The announcement came on the heels of a joke Colbert had made about a $16mn payment by CBS to settle a lawsuit by President Donald Trump’s administration. Colbert labelled the payment a “big fat bribe” in his opening monologue.

“I absolutely love that Colbert got fired,” Trump wrote on social media at the time.

Then, in September Jimmy Kimmel, Colbert’s counterpart at ABC, was suspended following a comment he made about slain conservative activist Charlie Kirk. Kimmel returned to work, and has signed a one-year extension to his contract.
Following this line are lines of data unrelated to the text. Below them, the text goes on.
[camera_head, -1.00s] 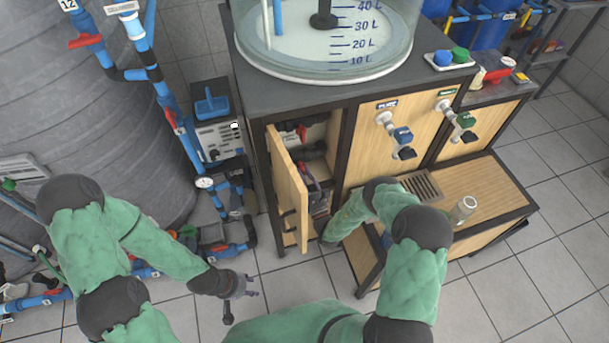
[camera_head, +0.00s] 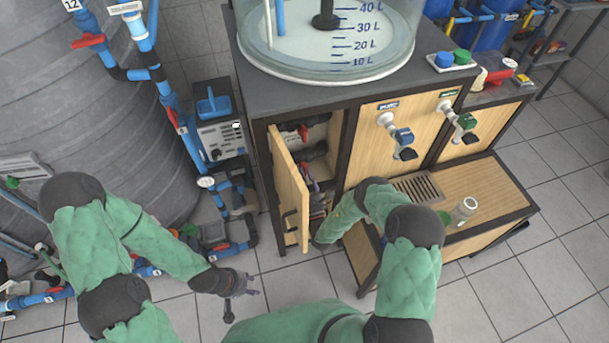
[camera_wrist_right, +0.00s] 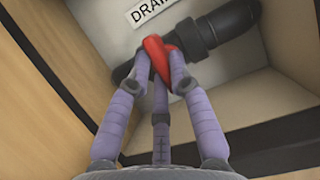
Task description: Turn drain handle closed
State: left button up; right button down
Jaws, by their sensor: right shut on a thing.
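The red drain handle (camera_wrist_right: 160,54) sits on a black pipe (camera_wrist_right: 222,30) beside a "DRAIN" label (camera_wrist_right: 150,8) in the right wrist view. It appears to lie at an angle across the pipe. My right gripper (camera_wrist_right: 165,65) is shut on the handle, its purple-grey fingers around it. In the head view my right arm reaches into the open cabinet (camera_head: 342,128) under the tank, where the gripper is mostly hidden. My left gripper (camera_head: 244,291) is open and empty above the floor, left of the cabinet, with its fingers spread apart.
The wooden cabinet door (camera_head: 289,190) stands open left of my right forearm. Another red handle (camera_head: 303,132) shows higher inside. A low bench with a grate (camera_head: 418,187) and a clear cup (camera_head: 465,209) stands to the right. Blue pipes (camera_head: 180,125) run at left.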

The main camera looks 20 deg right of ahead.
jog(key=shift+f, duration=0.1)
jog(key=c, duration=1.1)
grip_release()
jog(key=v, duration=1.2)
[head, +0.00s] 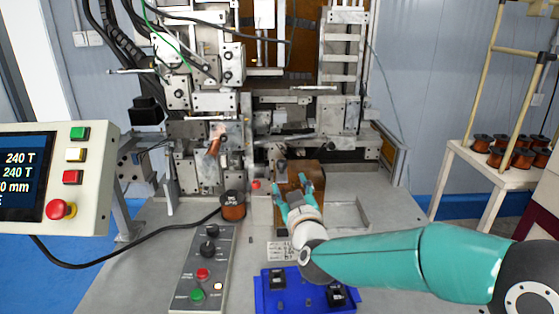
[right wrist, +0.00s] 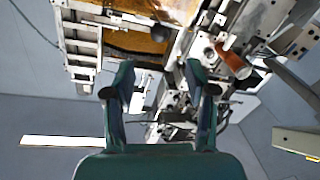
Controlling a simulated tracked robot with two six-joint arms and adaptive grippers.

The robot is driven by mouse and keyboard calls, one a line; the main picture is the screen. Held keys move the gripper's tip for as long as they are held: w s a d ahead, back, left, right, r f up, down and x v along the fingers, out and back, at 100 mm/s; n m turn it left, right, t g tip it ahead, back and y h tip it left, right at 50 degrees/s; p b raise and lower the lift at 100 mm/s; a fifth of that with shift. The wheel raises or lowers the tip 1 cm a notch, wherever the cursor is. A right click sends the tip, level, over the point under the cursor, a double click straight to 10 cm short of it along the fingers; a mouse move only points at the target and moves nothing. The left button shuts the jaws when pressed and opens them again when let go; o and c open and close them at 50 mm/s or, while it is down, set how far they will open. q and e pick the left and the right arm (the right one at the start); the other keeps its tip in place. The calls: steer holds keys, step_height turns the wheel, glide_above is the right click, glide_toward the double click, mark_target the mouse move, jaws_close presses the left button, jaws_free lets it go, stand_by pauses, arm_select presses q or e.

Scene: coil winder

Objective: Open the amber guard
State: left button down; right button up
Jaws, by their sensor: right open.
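A brown-amber panel (head: 300,45) stands upright at the back of the coil winder, partly hidden by its frames. A smaller brown, box-like amber piece (head: 311,170) sits low at the machine's front, just behind my right gripper. I cannot tell for sure which one is the guard. Amber surface (right wrist: 165,9) also shows at the top of the right wrist view, beyond the fingers. My right gripper (head: 292,188) is open, its fingers pointing at the machine. In the right wrist view the gap between its fingertips (right wrist: 161,90) looks empty. My left gripper is not in view.
A copper spool (head: 233,206) stands on the bench left of my gripper. A control box (head: 205,265) and a blue tray (head: 265,300) lie in front. A screen panel (head: 85,180) stands left, a spool table (head: 500,172) right. Bench at right front is mostly clear.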

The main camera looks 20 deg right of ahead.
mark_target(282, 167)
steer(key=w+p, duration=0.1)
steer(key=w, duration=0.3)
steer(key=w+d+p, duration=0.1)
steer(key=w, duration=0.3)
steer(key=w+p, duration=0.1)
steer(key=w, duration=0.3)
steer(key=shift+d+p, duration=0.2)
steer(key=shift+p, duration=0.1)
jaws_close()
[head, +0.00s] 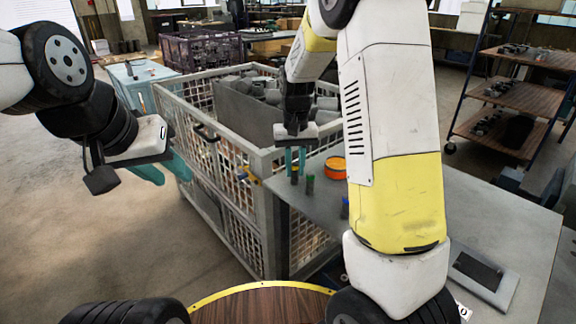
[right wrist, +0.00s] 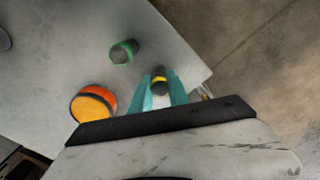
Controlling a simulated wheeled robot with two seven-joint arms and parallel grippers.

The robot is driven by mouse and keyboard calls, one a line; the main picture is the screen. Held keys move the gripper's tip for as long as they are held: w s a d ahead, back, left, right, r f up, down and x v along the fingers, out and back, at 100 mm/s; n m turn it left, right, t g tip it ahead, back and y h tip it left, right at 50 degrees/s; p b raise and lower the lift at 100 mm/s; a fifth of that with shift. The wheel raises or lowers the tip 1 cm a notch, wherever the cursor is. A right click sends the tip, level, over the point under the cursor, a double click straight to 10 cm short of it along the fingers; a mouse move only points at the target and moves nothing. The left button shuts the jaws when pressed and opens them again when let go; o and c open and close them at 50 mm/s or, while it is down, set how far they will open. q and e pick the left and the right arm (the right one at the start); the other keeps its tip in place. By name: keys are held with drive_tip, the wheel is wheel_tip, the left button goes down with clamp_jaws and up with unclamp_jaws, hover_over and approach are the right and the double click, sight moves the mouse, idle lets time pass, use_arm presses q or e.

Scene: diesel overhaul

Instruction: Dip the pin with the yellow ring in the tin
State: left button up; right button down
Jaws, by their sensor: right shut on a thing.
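The pin with the yellow ring (right wrist: 160,82) is dark and sits between the teal fingers of my right gripper (right wrist: 162,92), which is shut on it. In the head view my right gripper (head: 296,161) points down over the near-left part of the grey table. I cannot tell whether the pin's foot touches the table. The tin (head: 335,168), orange with a dark rim, stands just to the right of this gripper; it also shows in the right wrist view (right wrist: 93,104), left of the fingers. My left gripper (head: 162,170) is open and empty, left of the mesh crate.
A green-ringed pin (head: 310,184) stands on the grey table (head: 480,205) near my right gripper. A blue pin (head: 345,208) is partly behind my right arm. A mesh crate (head: 262,215) holding grey parts adjoins the table's left side. A flat grey plate (head: 483,276) lies at the right.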

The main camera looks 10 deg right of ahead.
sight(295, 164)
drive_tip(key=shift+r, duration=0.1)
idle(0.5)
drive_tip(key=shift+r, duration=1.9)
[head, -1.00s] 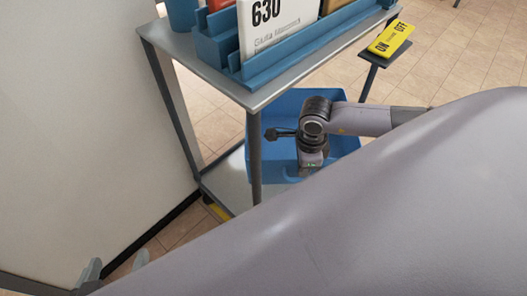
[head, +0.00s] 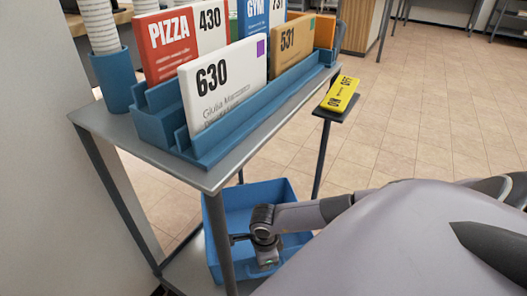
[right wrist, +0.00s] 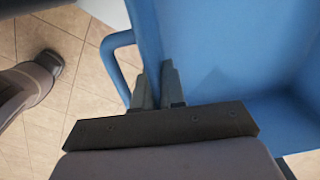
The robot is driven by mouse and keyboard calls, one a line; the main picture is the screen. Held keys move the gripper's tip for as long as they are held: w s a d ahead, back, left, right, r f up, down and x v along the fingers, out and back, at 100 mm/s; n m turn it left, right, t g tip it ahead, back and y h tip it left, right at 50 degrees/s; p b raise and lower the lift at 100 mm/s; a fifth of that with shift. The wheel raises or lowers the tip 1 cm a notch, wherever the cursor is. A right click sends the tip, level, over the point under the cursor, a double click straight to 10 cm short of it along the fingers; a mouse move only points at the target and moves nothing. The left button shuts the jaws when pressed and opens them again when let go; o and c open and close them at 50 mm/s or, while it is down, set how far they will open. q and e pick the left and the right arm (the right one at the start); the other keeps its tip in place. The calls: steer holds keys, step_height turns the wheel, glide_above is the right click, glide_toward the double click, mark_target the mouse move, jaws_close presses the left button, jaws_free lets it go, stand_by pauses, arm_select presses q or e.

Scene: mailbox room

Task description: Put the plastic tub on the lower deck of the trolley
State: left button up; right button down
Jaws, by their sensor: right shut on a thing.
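The blue plastic tub (head: 298,194) is open-topped and upright at the level of the trolley's lower deck (head: 192,272), behind the front leg. I cannot tell whether its base touches the deck. My right gripper (head: 266,262) is at the tub's near side. In the right wrist view its fingers (right wrist: 157,88) are shut on the tub wall (right wrist: 215,45), beside a blue loop handle (right wrist: 113,62). The tub looks empty where I see inside; my right arm covers part of it. My left gripper is not in view.
The trolley's grey top (head: 112,128) carries a blue rack (head: 245,112) of numbered mail pieces and a blue cup holder (head: 116,82). A wall (head: 35,180) is at left. Tiled floor at right is open.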

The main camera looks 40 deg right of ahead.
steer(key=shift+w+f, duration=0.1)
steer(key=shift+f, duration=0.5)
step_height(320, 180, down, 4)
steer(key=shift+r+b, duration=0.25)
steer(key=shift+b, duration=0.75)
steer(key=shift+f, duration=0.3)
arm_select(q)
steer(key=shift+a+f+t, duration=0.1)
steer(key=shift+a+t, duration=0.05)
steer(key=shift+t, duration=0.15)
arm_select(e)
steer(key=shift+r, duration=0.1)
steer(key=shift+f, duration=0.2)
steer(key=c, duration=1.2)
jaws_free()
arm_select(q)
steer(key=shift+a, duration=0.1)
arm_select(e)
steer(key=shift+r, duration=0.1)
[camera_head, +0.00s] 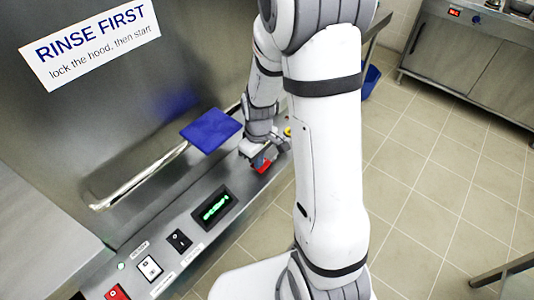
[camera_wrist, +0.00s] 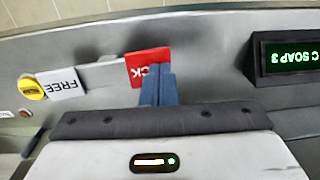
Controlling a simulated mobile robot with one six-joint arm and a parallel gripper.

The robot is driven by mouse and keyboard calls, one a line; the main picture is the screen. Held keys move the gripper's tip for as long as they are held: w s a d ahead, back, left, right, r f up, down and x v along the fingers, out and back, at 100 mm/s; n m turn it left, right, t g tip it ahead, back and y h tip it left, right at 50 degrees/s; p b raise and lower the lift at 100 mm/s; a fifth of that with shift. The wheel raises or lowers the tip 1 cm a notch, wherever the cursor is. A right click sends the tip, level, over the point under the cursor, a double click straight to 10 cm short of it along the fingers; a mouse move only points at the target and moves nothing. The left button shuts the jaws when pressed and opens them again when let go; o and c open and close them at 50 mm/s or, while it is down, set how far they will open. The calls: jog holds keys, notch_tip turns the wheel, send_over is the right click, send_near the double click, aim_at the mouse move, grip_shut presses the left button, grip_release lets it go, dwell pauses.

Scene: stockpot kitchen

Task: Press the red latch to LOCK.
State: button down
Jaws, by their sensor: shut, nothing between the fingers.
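The red latch piece (camera_wrist: 147,59) is on the steel panel in the wrist view, with white letters ending in "CK" partly covered by my fingers. A white label reading FREE (camera_wrist: 63,83) sits to its left, across a light grey strip. My gripper (camera_wrist: 158,78) is shut and empty, its blue fingertips overlapping the lower right part of the red piece; I cannot tell whether they touch it. In the head view my gripper (camera_head: 259,154) is low over the panel, right at the red piece (camera_head: 263,166), which is partly hidden.
A yellow knob (camera_wrist: 29,88) is beside the FREE label. A green display (camera_head: 214,207), black switch (camera_head: 179,240), white switch (camera_head: 149,267) and red switch (camera_head: 117,292) line the panel. A blue pad (camera_head: 211,130) on a steel handle bar (camera_head: 140,180) is close to my wrist.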

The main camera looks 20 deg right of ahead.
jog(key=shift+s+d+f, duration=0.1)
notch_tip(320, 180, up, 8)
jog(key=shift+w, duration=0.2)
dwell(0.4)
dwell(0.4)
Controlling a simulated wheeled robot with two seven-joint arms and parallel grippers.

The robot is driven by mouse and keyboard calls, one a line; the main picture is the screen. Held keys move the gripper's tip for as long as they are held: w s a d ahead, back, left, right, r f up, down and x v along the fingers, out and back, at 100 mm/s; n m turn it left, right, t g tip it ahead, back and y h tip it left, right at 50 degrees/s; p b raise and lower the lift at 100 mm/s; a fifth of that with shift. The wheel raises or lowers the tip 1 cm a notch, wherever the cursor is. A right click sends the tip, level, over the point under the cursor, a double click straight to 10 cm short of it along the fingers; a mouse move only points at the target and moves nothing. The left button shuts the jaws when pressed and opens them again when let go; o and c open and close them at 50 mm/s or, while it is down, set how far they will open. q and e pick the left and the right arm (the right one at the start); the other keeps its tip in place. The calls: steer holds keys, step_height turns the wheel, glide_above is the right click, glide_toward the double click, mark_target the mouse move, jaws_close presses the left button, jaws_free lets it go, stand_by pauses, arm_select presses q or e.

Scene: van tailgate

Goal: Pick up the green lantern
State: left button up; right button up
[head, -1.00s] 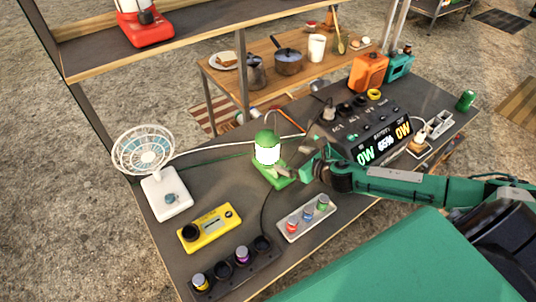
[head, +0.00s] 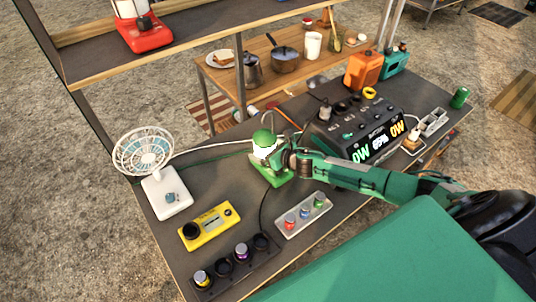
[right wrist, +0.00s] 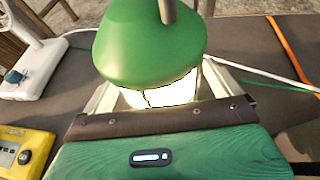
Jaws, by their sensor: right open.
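The green lantern (head: 263,138) stands upright on the grey tabletop, with a green domed cap, a lit white body and a green base (head: 272,176). My right gripper (head: 270,154) is at the lantern's body, reaching in from the right. In the right wrist view the lantern's cap (right wrist: 150,45) fills the upper middle, and the gripper's pale fingers (right wrist: 155,97) are open on either side of the glowing body. The fingertips are partly hidden behind the cap, and I cannot tell whether they touch the lantern. My left gripper is not in view.
A white fan (head: 165,190) stands to the left. A yellow meter (head: 210,226), a grey tray (head: 303,215) of small jars and a dark holder (head: 233,268) lie in front. A black power station (head: 357,130) is right of the lantern. Cables run behind it.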

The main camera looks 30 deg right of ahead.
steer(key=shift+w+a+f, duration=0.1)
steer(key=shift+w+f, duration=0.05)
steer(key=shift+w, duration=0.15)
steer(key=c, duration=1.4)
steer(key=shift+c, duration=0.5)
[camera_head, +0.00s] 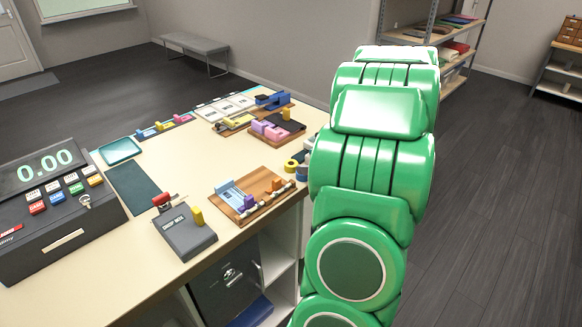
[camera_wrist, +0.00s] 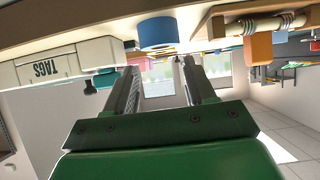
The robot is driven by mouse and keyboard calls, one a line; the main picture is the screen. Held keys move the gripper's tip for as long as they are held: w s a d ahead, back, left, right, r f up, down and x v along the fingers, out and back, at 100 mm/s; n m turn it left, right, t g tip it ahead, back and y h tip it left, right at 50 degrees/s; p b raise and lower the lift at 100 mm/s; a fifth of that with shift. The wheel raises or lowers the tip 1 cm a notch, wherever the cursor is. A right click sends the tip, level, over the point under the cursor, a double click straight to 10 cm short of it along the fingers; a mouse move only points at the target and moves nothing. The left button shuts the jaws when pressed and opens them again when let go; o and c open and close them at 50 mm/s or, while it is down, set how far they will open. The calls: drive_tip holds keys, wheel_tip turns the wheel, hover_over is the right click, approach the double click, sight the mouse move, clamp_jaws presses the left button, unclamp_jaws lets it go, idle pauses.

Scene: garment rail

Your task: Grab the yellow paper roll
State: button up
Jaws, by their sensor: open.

The political pressure on the talk show hosts and their networks has led to questions about whether YouTube is a more natural home for them. Many people watch clips of the late-night monologues on YouTube anyway, often skipping the rest of the show.

Julian Shapiro-Barnum, a successful YouTube creator based in Brooklyn, is planning his own version of a late-night show that will launch in the spring.

Called Outside Tonight, the concept is to “take everything that we love about classic late night but that directly speaks to a digital audience”.

“Every single late-night show ends up on YouTube one way or another, but they are not made for digital audiences,” he says. “They often fall short.”

His idea is to have a small team that shows up unannounced in different parts of New York and conducts interviews with celebrities and “the guy who works at the bodega next door”. It’s an idea, he says, that could only work on YouTube.

“What’s so great about working directly with YouTube is that we have the ability to call our own shots,” he says. “I’m not going to cancel myself. If it’s good, it works. And if it isn’t, you change it and you make it work.”